Come andò a finire allora lo si vede leggendo il curriculum vitae pubblicato dal Antonio Lovisolo sul sito internet del suo studio: «Negli anni accademici 1980/1981, 1981/1982 e 1982/1983, Antonio Lovisolo ha rivestito la qualifica di professore a contratto di Diritto finanziario presso la facoltà di Scienze economiche e bancarie dell'Università di Siena». Il trampolino di lancio di una lunga carriera universitaria che lo ha (ri)portato fino a Genova.

Trentasette anni fa il metodo di assegnazione delle cattedre somiglia a quello quello tratteggiato oggi dai pm fiorentini, criteri che appaiono simili e gli stessi personaggi di vertice nel mondo tributario che come una “cupola” assegnava posti per cooptazione, sfruttando bene i cavilli normativi per evitare le barriere delle commissioni ministeriali di abilitazione. Cambia solo il linguaggio, meno sguaiato di quello che ci ha consegnato la cronaca di quest'indagine portata svolta dalla Guardia di Finanza e coordinata dai pm Luca Turco e Paolo Barlucchi, che vede in questi giorni il susseguirsi degli interrogatori di garanzia per tutti i docenti sottoposti a misure cautelari.

Peraltro proprio dalle cronache del 1980 emerge qualche altro indizio che le pratiche nel mondo accademico del diritto tributario – ma non solo in quello - già da allora non fossero così limpide.
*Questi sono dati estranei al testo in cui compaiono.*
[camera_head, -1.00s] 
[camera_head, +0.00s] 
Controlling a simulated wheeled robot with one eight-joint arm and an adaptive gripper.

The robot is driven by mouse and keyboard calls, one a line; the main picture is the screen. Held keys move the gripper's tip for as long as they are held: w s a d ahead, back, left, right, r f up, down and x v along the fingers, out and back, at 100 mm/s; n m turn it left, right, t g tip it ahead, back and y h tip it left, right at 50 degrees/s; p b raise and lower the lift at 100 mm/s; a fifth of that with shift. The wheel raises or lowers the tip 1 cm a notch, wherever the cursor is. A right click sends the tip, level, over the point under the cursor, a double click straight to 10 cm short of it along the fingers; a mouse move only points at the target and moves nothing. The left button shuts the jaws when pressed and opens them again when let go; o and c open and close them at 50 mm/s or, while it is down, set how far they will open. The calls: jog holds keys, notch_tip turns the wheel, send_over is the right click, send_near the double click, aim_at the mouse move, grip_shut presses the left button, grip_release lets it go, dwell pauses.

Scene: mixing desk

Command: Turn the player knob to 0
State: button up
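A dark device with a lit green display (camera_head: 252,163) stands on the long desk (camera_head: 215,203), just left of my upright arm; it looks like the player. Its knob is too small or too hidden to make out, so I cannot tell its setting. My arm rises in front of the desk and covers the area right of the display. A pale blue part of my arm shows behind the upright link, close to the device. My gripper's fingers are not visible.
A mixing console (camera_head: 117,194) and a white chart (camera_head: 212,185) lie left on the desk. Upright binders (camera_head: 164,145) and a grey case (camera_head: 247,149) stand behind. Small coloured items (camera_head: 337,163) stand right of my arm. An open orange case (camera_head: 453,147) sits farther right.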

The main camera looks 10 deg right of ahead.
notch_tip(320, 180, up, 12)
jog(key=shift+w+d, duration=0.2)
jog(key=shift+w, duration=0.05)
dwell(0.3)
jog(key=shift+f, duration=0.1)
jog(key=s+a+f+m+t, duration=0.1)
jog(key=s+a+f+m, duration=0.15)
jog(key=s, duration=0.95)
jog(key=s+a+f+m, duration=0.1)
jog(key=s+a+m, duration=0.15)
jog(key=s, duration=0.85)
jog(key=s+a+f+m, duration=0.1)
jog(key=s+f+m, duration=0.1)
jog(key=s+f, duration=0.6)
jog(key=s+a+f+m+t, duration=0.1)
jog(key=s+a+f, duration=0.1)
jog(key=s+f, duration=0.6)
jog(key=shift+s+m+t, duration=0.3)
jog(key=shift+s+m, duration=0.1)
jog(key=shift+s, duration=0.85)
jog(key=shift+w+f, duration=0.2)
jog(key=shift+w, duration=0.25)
In una interrogazione parlamentare del novembre 1980, l'onorevole pugliese Stefano Cavaliere, avvocato dal passato monarchico poi confluito nella Democrazia Cristiana, si rivolgeva così al ministro dell'Istruzione: «Scandaloso deve definirsi l'operato della commissione del concorso a cattedre di diritto tributario. Qui si è partiti male con la formazione della commissione, perché dei cinque membri tre erano allievi del professor Victor Uckmar, di cui due appartengono allo studio professionale dello stesso professore. È stato così possibile spartirsi le cattedre tra i protetti dei capi scuola … accontentare un notaio o qualche figlio di industriali cliente di questo o di quel caposcuola, senza preparazione scientifica e primi di esperienza didattica. Nei verbali si legge che questa commissione si sarebbe riunita presso la facoltà di economia e commercio dell'Università di Roma, mentre svolse i lavori in una camera dell'hotel Excelsior di cui era ospite anche il professor Uckmar che, al termine di questa nobile impresa, offriva ai commissari un lauto pranzo».
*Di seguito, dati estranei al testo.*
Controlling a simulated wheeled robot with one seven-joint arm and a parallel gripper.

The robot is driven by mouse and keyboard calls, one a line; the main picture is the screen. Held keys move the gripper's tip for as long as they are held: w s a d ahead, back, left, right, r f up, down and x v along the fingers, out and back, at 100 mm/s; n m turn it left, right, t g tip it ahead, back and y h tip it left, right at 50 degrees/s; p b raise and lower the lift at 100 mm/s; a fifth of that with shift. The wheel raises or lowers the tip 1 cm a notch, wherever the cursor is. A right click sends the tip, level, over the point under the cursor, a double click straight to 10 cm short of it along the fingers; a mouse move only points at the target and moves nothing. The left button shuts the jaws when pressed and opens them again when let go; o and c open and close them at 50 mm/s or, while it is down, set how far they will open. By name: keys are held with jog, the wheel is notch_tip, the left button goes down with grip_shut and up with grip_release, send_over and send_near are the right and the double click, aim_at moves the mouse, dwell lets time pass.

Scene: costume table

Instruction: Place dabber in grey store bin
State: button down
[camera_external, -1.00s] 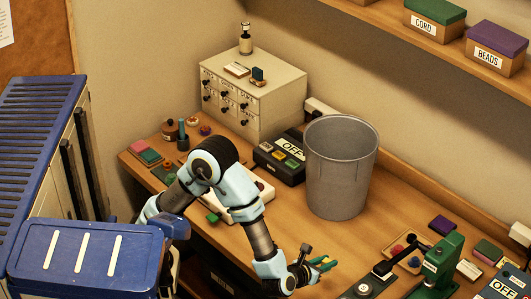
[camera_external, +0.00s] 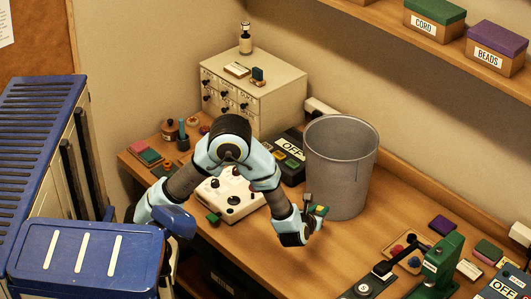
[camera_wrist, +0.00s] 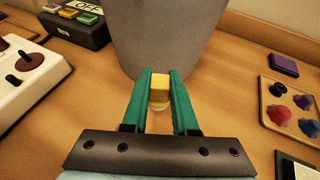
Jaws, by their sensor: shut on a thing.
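The dabber (camera_wrist: 160,90), a small yellow block with a pale rounded end, is between the green fingertips in the wrist view. My gripper (camera_wrist: 160,88) is shut on it. In the external view my gripper (camera_external: 319,211) is low in front of the grey store bin, and the dabber is hard to make out there. The grey store bin (camera_external: 340,165) is a tall, open-topped round bin standing upright on the table. Its wall (camera_wrist: 170,35) fills the top middle of the wrist view, just beyond the fingertips. The bin's floor is hidden.
A white control box (camera_external: 232,195) with dark knobs and a black box marked OFF (camera_external: 283,158) lie left of the bin. A wooden tray (camera_wrist: 290,105) of coloured pieces and a green press (camera_external: 440,262) are to the right. Bare table lies between.

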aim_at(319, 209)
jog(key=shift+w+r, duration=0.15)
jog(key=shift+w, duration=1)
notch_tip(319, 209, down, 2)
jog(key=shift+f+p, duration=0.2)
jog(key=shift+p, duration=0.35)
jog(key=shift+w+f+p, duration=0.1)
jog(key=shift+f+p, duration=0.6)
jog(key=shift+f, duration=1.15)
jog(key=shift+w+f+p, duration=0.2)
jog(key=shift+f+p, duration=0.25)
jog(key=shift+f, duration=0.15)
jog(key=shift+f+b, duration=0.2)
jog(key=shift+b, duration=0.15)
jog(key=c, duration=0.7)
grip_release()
Cavaliere in quell'interrogazione parlava di risultati scandalosi dell'operato di quelle commissioni che «meriterebbero il vaglio della magistratura penale». A trentasette anni di distanza quel vaglio è arrivato, e l'impressione è che da quell'anno ad oggi poco sia cambiato.
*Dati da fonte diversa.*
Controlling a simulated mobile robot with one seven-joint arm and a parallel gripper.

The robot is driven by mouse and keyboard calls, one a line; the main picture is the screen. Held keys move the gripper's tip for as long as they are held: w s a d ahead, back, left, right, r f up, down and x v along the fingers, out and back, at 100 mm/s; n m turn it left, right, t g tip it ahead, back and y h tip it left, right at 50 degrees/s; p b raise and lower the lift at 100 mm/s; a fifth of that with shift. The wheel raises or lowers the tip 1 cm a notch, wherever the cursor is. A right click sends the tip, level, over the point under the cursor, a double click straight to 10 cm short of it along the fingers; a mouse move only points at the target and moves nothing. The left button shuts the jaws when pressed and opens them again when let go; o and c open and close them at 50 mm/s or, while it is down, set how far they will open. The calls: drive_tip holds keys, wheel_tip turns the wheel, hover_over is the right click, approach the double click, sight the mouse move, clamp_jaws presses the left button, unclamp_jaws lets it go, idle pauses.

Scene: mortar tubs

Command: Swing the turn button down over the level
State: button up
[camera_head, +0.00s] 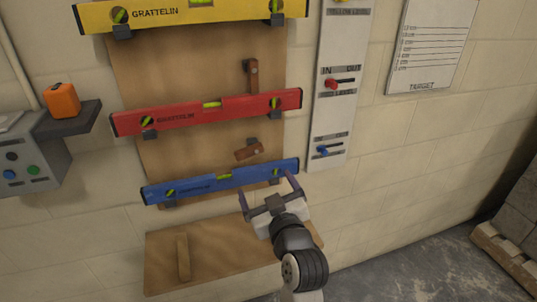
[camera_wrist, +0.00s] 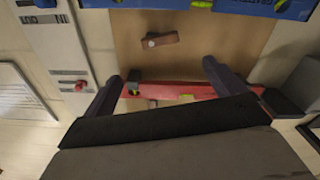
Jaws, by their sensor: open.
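The blue level (camera_head: 205,185) lies along the bottom of the brown board, and part of it shows at the top of the wrist view (camera_wrist: 158,4). Above it a brown wooden turn button (camera_head: 248,151) lies nearly level, its right end a little higher, clear of the blue level. It also shows in the wrist view (camera_wrist: 158,40). Another turn button (camera_head: 251,76) stands upright, its lower end at the red level (camera_head: 190,115). My gripper (camera_head: 267,188) is open and empty, in front of the blue level's right end and below and right of the lower button.
A yellow level (camera_head: 165,14) hangs at the top. A white panel (camera_head: 343,45) right of the board carries red (camera_head: 331,84) and blue (camera_head: 322,150) sliders. A grey shelf (camera_head: 75,120) with an orange box (camera_head: 62,101) juts out at left. A wooden board (camera_head: 215,250) is below.

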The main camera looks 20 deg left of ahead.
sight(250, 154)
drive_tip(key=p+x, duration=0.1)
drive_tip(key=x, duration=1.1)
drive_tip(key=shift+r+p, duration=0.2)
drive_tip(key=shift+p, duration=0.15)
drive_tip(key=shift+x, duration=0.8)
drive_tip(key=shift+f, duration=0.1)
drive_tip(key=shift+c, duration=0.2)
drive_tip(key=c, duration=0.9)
Nel frattempo gli indagati smentiscono le accuse loro rivolte. Lo ha fatto anche Augusto Fantozzi, per bocca del suo avvocato Antonio D'Avirro, secondo il quale il professore, ex commissario di Alitalia, è «completamente e indubitabilmente estraneo ai fatti in contestazione in primo luogo perché era già andato in pensione all'epoca degli avvenimenti oggetto di indagine. La sua integrità è altresì testimoniata da una limpida e unanimemente apprezzata carriera accademica». Ce lo dirà la magistratura.